Common mistakes when it comes to home insurance are:

1. Under-insuring homes

Underinsurance occurs when a homeowner underestimates the real replacement cost of the home.

In this case the householder can end up in debt by finding that he or she has a huge financial shortfall in the event of a house being damaged or destroyed.

2. Over-insuring homes

A house is over insured when the owner believes it is worth more than it actually is and insures it accordingly.

Insurance pays out a portion of what the customer considers realistic and the additional money paid in premiums is lost.

An estate agent values a home by checking the selling and purchase prices of homes in the area.

3. Basing the worth of a home on a valuation supplied by an estate agent.

An estate agent values a home by checking the selling and purchase prices of homes in the area.

The actual replacement cost could be higher or lower than the market value, as it is based on building and repair costs, and not the intrinsic value of being in the “right” area.  
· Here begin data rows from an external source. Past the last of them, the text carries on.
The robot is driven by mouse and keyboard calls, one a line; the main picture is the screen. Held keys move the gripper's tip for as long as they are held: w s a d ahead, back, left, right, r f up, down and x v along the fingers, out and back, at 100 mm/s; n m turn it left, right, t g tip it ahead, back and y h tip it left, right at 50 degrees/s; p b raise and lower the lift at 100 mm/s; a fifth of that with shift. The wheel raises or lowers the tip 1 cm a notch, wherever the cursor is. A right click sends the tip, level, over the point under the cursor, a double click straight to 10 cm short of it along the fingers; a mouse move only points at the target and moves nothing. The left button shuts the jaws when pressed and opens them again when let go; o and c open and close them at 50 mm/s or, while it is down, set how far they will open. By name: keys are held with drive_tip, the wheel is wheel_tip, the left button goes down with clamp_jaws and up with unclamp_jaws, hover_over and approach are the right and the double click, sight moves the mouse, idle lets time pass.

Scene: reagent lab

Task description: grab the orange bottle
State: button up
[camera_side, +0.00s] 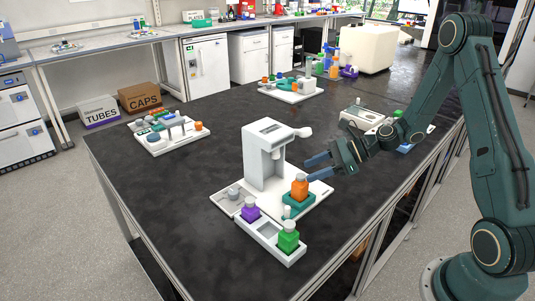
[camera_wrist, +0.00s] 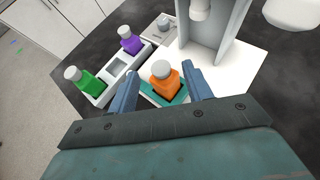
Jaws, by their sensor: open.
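The orange bottle (camera_side: 300,188) with a grey-white cap stands upright in a teal holder (camera_side: 299,202) on the white base of a dispensing machine. In the wrist view the orange bottle (camera_wrist: 164,84) appears ahead of my gripper, between the lines of its two fingers. My gripper (camera_side: 318,168) is open and empty, just above and to the right of the bottle in the side view. In the wrist view its blue fingers (camera_wrist: 160,88) lie to either side of the bottle. I cannot tell whether either finger touches it.
The white machine (camera_side: 266,158) stands close behind the bottle. A white rack (camera_side: 270,233) in front holds a purple bottle (camera_side: 250,210) and a green bottle (camera_side: 288,238), with an empty slot between.

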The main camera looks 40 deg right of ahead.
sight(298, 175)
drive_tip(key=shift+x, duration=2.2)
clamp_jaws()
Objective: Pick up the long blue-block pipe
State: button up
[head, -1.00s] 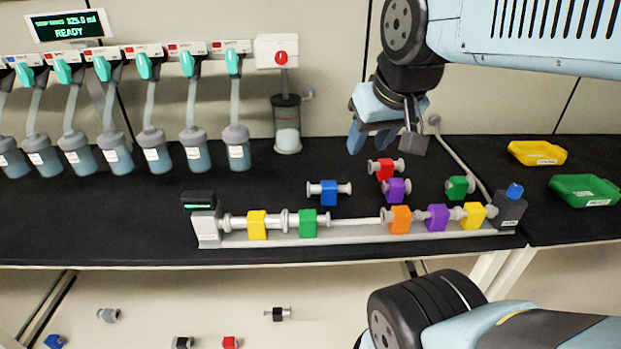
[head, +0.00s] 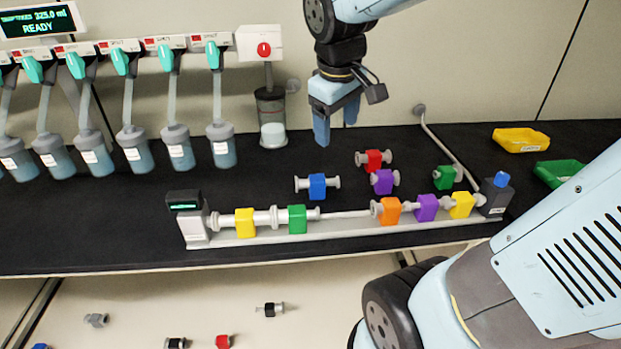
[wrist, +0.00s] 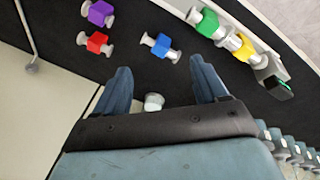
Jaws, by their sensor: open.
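The long blue-block pipe (head: 317,186) lies on the black bench behind the rail, a blue block with a grey flanged pipe out of both sides. It also shows in the wrist view (wrist: 160,45), beyond the fingertips and roughly between their directions. My gripper (head: 337,135) is open and empty, pointing down above the back of the bench, behind the blue-block pipe and apart from it. Both fingers show in the wrist view (wrist: 158,72) with a wide gap between them.
Red (head: 373,160), purple (head: 383,181) and green (head: 444,178) block pipes lie right of the blue one. A rail (head: 340,228) holding several block pipes runs along the front. Flasks hang at left. Yellow (head: 521,140) and green (head: 560,172) trays sit at right. Black bench left of the blue-block pipe is clear.

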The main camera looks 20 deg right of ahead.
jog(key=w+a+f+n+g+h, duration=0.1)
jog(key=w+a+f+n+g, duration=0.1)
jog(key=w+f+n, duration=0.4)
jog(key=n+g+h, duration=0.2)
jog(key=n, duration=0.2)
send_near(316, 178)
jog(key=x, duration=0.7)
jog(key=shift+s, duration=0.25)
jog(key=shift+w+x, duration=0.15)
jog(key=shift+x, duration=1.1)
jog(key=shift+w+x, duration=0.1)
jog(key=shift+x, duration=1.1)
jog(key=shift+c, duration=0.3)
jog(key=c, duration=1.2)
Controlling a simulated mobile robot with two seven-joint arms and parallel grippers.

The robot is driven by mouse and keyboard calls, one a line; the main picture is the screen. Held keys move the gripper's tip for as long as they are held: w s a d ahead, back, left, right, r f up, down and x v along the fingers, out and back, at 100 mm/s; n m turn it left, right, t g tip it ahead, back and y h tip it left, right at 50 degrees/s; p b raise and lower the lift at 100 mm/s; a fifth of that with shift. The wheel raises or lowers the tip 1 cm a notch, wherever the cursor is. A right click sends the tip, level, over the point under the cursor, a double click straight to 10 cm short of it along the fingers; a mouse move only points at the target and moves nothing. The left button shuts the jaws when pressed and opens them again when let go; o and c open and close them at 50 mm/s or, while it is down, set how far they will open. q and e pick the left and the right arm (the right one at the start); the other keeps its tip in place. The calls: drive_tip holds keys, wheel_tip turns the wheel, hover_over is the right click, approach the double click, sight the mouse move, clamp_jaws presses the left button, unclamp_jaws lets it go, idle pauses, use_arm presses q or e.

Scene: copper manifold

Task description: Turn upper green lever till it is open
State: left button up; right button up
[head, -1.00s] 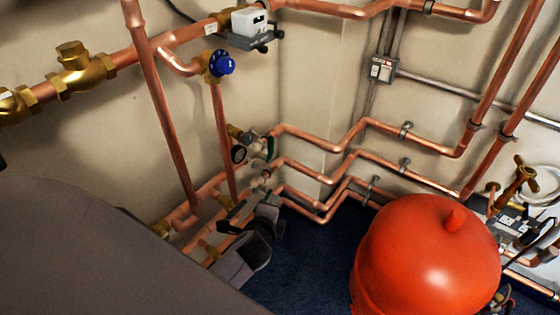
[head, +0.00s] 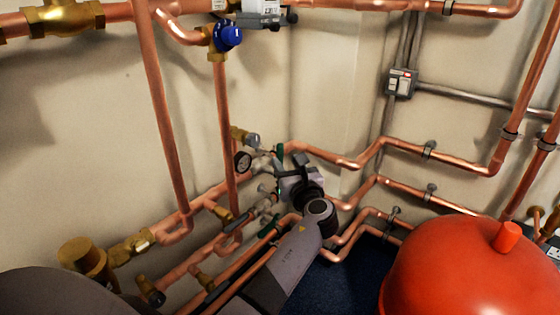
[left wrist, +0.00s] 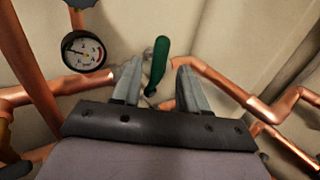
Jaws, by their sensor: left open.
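The upper green lever (left wrist: 157,64) stands between the two fingers of my left gripper (left wrist: 158,84) in the left wrist view, pointing up and slightly tilted. The fingers are apart, with visible gaps to the lever. In the head view my left gripper (head: 285,172) is at the upper copper pipe by the wall corner, and a small part of the upper green lever (head: 280,152) shows just above it. A lower green lever (head: 268,227) lies along the pipe below, left of my arm. My right gripper is not in view.
A round pressure gauge (left wrist: 83,50) is left of the lever; it also shows in the head view (head: 243,162). Copper pipes (head: 345,162) run along both walls. A blue-handled valve (head: 228,37) is above. A red tank (head: 462,272) stands at the lower right.

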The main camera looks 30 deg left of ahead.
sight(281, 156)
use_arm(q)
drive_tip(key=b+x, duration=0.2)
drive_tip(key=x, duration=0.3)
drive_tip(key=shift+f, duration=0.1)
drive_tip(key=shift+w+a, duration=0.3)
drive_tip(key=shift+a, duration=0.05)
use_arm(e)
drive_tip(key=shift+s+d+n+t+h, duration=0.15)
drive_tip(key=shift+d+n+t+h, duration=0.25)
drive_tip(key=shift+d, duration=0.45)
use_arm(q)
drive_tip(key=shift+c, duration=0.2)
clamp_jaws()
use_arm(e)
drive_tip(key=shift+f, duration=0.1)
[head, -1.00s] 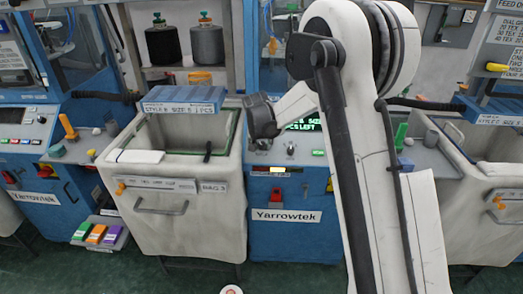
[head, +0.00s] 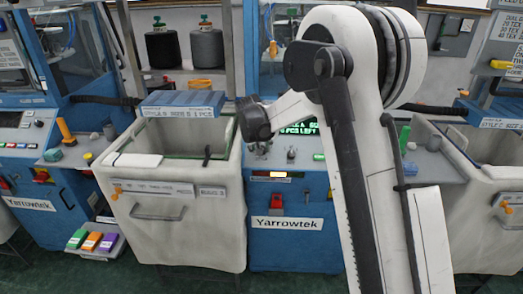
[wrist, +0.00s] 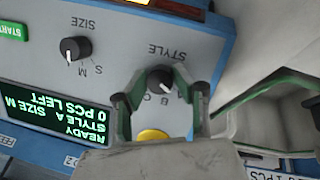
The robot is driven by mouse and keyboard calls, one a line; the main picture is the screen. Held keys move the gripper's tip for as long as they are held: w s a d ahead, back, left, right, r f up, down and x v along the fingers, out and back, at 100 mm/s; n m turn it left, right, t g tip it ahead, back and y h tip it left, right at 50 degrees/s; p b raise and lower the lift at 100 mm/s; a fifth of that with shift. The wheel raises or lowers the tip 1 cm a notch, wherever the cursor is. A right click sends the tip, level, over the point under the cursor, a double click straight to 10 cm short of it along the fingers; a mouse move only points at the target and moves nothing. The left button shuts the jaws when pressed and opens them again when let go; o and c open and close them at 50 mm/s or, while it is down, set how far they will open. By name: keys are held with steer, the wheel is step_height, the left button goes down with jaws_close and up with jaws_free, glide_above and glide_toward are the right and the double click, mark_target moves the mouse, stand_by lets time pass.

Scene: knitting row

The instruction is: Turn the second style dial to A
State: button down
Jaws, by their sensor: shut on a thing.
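The style dial (wrist: 160,80) is a small black knob on the grey panel, under the upside-down word STYLE in the wrist view. The letters A, B and C lie beside it, partly hidden. My gripper (wrist: 160,97) is shut on the dial, one green-edged finger on each side. The dial's white mark slants towards the lower right; its exact letter is hard to read. The green display (wrist: 55,122) reads READY, STYLE A, SIZE M, 0 PCS LEFT. In the head view my arm covers part of this panel, and the fingertips and dial cannot be made out.
The size dial (wrist: 75,49) stands apart, towards the display. A yellow button (wrist: 152,136) is close to my fingers. A white bin (head: 180,225) stands left of the middle machine (head: 295,250). A tray of coloured boxes (head: 92,241) lies on the floor.

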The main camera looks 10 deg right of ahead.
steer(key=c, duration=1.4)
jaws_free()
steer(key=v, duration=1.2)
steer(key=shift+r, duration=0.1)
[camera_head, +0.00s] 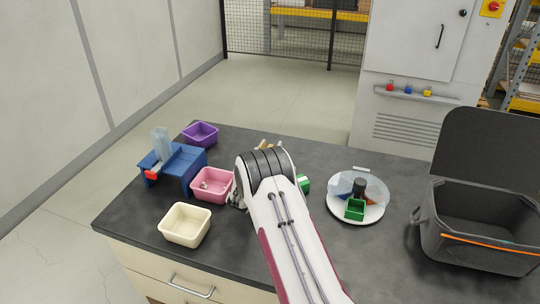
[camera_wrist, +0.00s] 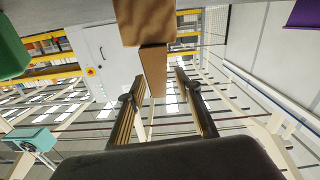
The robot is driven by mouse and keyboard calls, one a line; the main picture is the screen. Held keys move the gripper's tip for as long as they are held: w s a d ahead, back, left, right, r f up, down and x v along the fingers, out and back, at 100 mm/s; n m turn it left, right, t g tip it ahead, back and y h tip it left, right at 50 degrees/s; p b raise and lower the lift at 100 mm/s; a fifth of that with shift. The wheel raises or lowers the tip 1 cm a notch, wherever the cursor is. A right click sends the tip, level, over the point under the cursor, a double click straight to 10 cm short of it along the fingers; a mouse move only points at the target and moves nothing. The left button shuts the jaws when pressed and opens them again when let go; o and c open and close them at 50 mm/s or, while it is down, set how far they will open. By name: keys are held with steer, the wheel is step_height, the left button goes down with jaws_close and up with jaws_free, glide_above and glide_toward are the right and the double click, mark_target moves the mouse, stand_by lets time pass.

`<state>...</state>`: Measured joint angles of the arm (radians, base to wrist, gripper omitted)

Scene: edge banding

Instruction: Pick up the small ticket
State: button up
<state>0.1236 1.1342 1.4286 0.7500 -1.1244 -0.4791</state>
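I cannot pick out a small ticket for certain in either view. In the wrist view, my gripper (camera_wrist: 158,78) has its two fingers apart. A narrow brown piece (camera_wrist: 153,72) shows between and beyond the fingertips, with a gap on the right finger's side. A wider brown block (camera_wrist: 145,20) adjoins it at the top edge. I cannot tell whether either is the ticket. In the head view my arm hides my gripper and much of the table behind it; a small tan bit (camera_head: 264,145) shows just past the wrist.
On the dark table (camera_head: 120,215) stand a blue stand (camera_head: 183,165), purple bin (camera_head: 200,134), pink bin (camera_head: 212,184) with small items, and cream bin (camera_head: 185,225). A green thing (camera_head: 303,184) is beside my arm. A round white tray (camera_head: 366,213) and open grey case (camera_head: 480,230) are right.

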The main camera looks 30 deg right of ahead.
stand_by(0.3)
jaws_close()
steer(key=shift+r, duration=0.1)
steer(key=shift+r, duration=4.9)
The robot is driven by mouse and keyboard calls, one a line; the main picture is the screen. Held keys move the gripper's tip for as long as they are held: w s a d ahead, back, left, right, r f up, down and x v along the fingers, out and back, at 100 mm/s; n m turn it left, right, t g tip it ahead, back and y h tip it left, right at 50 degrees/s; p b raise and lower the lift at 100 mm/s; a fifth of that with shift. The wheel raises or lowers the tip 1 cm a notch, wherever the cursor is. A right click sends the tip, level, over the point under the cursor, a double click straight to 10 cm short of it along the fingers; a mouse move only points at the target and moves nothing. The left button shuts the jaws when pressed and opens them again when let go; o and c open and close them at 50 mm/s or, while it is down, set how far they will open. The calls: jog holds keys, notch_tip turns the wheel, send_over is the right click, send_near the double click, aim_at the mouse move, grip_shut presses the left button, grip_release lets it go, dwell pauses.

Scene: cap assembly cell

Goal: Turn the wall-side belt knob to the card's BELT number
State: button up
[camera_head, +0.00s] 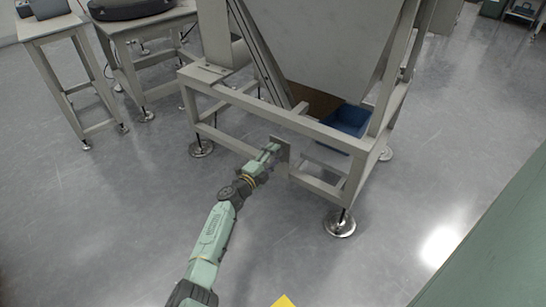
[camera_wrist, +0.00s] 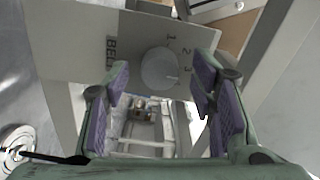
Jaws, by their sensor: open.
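The belt knob (camera_wrist: 157,69) is a round grey dial on a light plate (camera_wrist: 75,45) marked BELT, with the numbers 1, 2 and 3 around its upper right. A pale line on the knob points right, toward the side of the 3; the exact setting is hard to tell. My gripper (camera_wrist: 161,78) is open, its purple-padded fingers to the left and right of the knob, with gaps visible. In the head view my gripper (camera_head: 271,149) is at the small plate (camera_head: 281,150) on the frame's lower rail. The knob is hidden there. I see no card.
The grey machine frame (camera_head: 250,103) stands on round feet, with a blue bin (camera_head: 349,120) inside it. Tables (camera_head: 50,28) stand at the upper left. A green surface (camera_head: 490,250) is at the lower right. Open floor surrounds my arm.

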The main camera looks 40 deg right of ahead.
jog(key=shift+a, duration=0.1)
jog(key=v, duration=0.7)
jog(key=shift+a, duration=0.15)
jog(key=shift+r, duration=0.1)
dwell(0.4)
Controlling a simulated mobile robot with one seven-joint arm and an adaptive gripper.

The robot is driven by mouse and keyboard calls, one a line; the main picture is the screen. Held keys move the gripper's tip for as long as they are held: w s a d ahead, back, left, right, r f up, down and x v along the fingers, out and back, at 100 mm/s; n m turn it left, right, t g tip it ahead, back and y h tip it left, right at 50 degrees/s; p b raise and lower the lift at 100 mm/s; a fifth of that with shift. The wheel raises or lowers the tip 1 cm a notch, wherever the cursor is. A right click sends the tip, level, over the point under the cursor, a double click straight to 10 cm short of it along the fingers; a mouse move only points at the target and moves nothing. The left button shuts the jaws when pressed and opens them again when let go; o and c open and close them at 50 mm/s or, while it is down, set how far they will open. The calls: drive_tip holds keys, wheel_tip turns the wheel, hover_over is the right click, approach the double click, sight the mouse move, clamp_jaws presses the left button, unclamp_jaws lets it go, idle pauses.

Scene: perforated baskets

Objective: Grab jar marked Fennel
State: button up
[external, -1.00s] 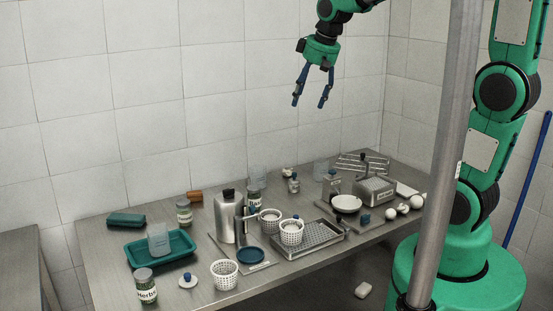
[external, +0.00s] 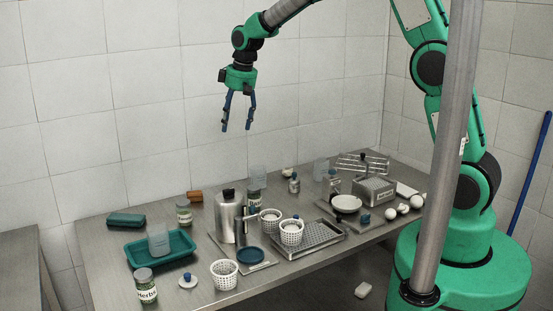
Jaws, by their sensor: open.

The market price of a house could be higher than its replacement cost because it is situated in a desirable area.

Similarly, the market price could be lower than the replacement cost because it is located in an area that is regarded by an agent as being less desirable.

4. Assuming that the home valuation of a bank site inspector is the appropriate amount for insurance

The role of a bank site inspector is to check that the house being considered for purchase is worth at least the amount that the bank is advancing when the prospective buyer applies for a loan.

“Many people believe that when a bank inspector has valued a home that they should be able to claim for latent defects, say rising damp, which was present when the home was valued - this is simply not the case,” says Shaw.

5. Believing that home insurance takes account of all the variables involved in a dwelling

When purchasing insurance over the telephone, insurance agents do ask questions regarding the home concerned that cover a number of building options.

The most common is whether the house has a thatched or tiled roof. However, the facts that the house may have special fittings – for example slate tiles that are expensive and require special fitting techniques, or costly imported floor – may not be covered.

In these instances, if the fittings or features are not specified in the policy, the home could be underinsured.

Shaw says it therefore pays to get an expert to do an independent valuation, who will take all these factors into account and supply them to the insurance company as a basis for a quote.

The building will then be adequately covered.

“The responsibility of making sure that a house is correctly insured rests with the homeowner.”

Comparing your home to the one next door and placing a similar value on your home for insurance purposes could be a mistake.

She adds that taking the time to appraise a home offers two advantages – peace of mind and the certainty that if things do go wrong, you won’t be left with unexpected expenses.